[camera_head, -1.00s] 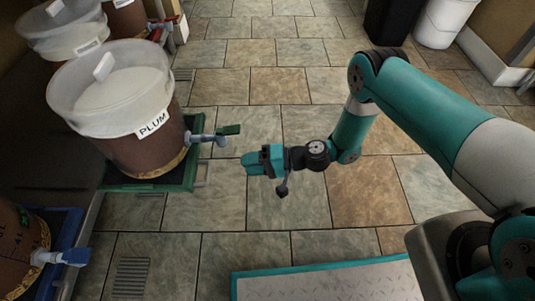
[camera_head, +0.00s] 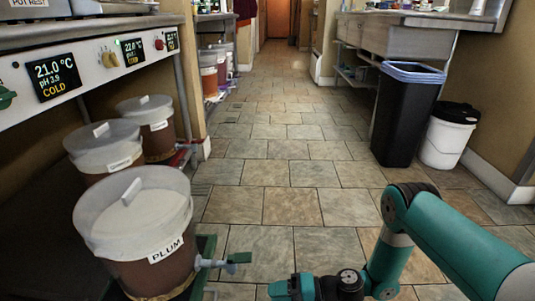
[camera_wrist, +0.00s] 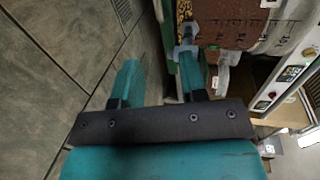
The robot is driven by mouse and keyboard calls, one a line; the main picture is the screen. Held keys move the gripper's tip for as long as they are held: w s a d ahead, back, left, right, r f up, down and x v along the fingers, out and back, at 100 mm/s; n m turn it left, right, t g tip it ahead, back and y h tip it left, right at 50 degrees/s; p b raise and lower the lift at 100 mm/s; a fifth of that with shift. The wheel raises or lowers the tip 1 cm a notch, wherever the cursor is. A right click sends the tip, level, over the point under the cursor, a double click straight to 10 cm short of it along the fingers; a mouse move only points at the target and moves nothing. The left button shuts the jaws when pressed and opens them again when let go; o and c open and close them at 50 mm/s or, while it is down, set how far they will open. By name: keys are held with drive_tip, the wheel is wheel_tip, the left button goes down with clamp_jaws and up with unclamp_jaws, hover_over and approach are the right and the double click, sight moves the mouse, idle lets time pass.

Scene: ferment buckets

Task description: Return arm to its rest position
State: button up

•••

> [Written problem] Your task is to reproduce exactly the lines from the start of the data above through the line containing "[camera_wrist, +0.00s]", leaving every picture out.

> [Finished exercise]
[camera_head, -1.00s] 
[camera_head, +0.00s] 
[camera_wrist, +0.00s] 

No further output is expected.